■ **PROBLEM STATEMENT**: Please print the full listing exactly.

────────────────────────────────────────

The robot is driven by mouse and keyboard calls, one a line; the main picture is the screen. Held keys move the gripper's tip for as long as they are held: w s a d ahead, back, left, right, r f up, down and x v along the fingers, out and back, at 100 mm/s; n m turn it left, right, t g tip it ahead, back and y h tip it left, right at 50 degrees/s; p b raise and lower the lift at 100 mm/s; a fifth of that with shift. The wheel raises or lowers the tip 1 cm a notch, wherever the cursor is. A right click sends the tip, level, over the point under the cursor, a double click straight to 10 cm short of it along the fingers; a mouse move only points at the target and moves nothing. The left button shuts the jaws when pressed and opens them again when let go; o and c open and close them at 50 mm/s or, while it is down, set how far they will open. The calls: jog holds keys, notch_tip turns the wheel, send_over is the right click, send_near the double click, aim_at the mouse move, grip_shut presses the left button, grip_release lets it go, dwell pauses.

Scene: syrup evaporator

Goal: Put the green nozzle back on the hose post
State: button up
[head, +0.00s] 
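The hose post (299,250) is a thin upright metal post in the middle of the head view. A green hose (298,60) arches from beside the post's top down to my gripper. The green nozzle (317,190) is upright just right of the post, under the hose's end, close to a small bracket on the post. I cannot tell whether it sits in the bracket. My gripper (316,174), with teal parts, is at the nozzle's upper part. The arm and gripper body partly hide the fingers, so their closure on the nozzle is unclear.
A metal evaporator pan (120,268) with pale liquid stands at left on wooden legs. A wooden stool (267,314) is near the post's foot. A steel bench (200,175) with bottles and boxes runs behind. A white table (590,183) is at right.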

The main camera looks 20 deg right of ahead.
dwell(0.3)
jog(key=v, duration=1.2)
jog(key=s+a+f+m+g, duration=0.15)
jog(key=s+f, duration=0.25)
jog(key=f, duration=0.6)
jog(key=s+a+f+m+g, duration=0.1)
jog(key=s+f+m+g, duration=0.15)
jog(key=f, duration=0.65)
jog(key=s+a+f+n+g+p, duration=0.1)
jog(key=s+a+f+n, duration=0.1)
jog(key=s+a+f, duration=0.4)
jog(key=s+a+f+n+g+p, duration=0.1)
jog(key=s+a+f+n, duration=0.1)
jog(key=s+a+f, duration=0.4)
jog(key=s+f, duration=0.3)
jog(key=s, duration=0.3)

────────────────────────────────────────

■ **FULL OUTPUT**:
The robot is driven by mouse and keyboard calls, one a line; the main picture is the screen. Held keys move the gripper's tip for as long as they are held: w s a d ahead, back, left, right, r f up, down and x v along the fingers, out and back, at 100 mm/s; n m turn it left, right, t g tip it ahead, back and y h tip it left, right at 50 degrees/s; p b raise and lower the lift at 100 mm/s; a fifth of that with shift. The wheel raises or lowers the tip 1 cm a notch, wherever the cursor is. A right click sends the tip, level, over the point under the cursor, a double click straight to 10 cm short of it along the fingers; a mouse move only points at the target and moves nothing. The left button shuts the jaws when pressed and opens them again when let go; o and c open and close them at 50 mm/s or, while it is down, set how far they will open. The calls: jog holds keys, notch_tip turns the wheel, send_over is the right click, send_near the double click, aim_at the mouse move, grip_shut presses the left button, grip_release lets it go, dwell pauses.

Scene: syrup evaporator

Goal: Put the green nozzle back on the hose post
State: button up
[head, +0.00s] 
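The hose post (299,250) is a thin upright metal post in the middle of the head view. A green hose (298,60) arches from beside the post's top down to my gripper. The green nozzle (317,190) is upright just right of the post, under the hose's end, close to a small bracket on the post. I cannot tell whether it sits in the bracket. My gripper (316,174), with teal parts, is at the nozzle's upper part. The arm and gripper body partly hide the fingers, so their closure on the nozzle is unclear.
A metal evaporator pan (120,268) with pale liquid stands at left on wooden legs. A wooden stool (267,314) is near the post's foot. A steel bench (200,175) with bottles and boxes runs behind. A white table (590,183) is at right.

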The main camera looks 20 deg right of ahead.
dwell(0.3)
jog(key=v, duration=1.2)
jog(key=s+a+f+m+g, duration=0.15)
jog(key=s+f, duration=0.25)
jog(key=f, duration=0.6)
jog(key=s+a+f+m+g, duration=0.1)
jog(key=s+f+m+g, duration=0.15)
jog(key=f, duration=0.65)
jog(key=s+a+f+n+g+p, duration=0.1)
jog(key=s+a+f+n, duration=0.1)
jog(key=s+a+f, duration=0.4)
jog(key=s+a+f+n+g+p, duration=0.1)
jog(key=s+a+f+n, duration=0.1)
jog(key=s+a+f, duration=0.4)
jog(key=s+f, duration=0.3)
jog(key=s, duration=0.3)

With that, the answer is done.